▶ EXERCISE TASK: Pictures stay out of the copy; set down each line of the listing below exactly.

##########

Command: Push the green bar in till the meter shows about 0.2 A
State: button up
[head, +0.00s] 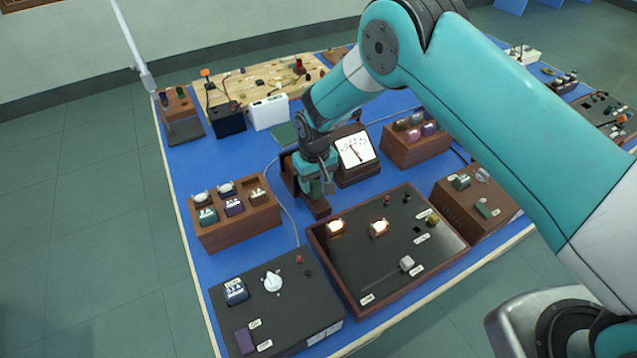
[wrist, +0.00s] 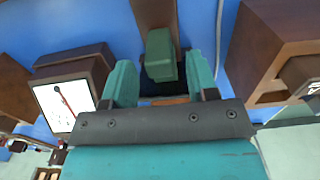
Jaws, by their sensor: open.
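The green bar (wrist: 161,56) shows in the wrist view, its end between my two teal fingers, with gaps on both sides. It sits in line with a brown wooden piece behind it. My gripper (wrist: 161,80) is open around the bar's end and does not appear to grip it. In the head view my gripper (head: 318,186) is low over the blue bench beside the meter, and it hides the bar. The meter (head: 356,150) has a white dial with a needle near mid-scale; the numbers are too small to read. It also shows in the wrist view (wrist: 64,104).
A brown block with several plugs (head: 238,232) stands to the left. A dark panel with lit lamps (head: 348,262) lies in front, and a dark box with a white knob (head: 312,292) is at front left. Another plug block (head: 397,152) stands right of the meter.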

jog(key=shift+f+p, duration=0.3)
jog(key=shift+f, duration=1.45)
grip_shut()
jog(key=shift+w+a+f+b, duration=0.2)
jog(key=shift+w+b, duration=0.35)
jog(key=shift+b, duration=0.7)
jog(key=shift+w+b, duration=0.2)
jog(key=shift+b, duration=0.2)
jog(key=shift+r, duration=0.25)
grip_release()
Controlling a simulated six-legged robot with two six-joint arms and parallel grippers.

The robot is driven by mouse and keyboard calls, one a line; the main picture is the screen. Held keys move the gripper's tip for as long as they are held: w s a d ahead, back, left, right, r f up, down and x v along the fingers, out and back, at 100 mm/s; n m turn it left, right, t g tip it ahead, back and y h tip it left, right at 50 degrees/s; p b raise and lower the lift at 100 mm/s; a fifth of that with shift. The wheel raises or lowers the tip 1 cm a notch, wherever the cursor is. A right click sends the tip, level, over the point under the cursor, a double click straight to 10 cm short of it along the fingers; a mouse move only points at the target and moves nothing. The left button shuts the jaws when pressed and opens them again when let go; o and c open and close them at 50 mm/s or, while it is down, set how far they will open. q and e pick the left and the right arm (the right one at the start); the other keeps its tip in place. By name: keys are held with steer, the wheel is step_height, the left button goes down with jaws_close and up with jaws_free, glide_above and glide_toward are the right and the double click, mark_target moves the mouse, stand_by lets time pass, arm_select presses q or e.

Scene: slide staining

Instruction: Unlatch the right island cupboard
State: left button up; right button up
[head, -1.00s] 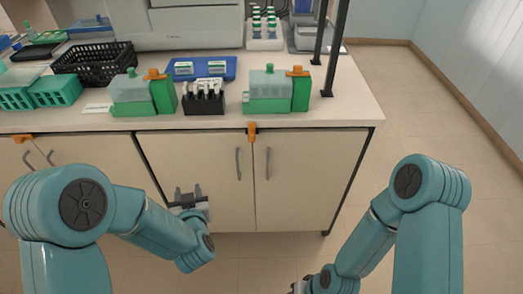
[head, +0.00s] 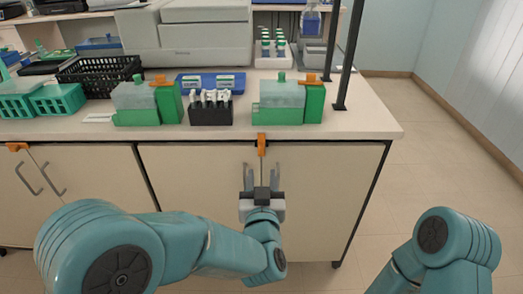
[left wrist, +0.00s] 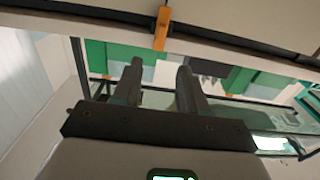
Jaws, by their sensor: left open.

##########

▶ FINISHED TASK:
Command: Push the green bar in till the meter shows about 0.2 A
State: button up
[head, +0.00s] 
[wrist, +0.00s] 
Jaws, by their sensor: open.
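The green bar (wrist: 161,56) shows in the wrist view, its end between my two teal fingers, with gaps on both sides. It sits in line with a brown wooden piece behind it. My gripper (wrist: 161,80) is open around the bar's end and does not appear to grip it. In the head view my gripper (head: 318,186) is low over the blue bench beside the meter, and it hides the bar. The meter (head: 356,150) has a white dial with a needle near mid-scale; the numbers are too small to read. It also shows in the wrist view (wrist: 64,104).
A brown block with several plugs (head: 238,232) stands to the left. A dark panel with lit lamps (head: 348,262) lies in front, and a dark box with a white knob (head: 312,292) is at front left. Another plug block (head: 397,152) stands right of the meter.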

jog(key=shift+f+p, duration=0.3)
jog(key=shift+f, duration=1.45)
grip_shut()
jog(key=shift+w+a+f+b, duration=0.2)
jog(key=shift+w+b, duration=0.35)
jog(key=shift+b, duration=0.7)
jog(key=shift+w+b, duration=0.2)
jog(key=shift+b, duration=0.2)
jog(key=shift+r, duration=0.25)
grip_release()
Controlling a simulated six-legged robot with two six-joint arms and parallel grippers.

The robot is driven by mouse and keyboard calls, one a line; the main picture is the screen. Held keys move the gripper's tip for as long as they are held: w s a d ahead, back, left, right, r f up, down and x v along the fingers, out and back, at 100 mm/s; n m turn it left, right, t g tip it ahead, back and y h tip it left, right at 50 degrees/s; p b raise and lower the lift at 100 mm/s; a fifth of that with shift. The wheel raises or lowers the tip 1 cm a notch, wherever the cursor is. A right click sends the tip, level, over the point under the cursor, a double click straight to 10 cm short of it along the fingers; a mouse move only points at the target and moves nothing. The left button shuts the jaws when pressed and opens them again when let go; o and c open and close them at 50 mm/s or, while it is down, set how far they will open. q and e pick the left and the right arm (the right one at the start); the other keeps its tip in place. By name: keys are held with steer, the wheel is step_height, the left button goes down with jaws_close and up with jaws_free, glide_above and glide_toward are the right and the double click, mark_target moves the mouse, stand_by lets time pass, arm_select presses q or e.

Scene: slide staining

Instruction: Unlatch the right island cupboard
State: left button up; right button up
[head, -1.00s] 
[head, +0.00s] 
[left wrist, +0.00s] 
Jaws, by their sensor: left open.

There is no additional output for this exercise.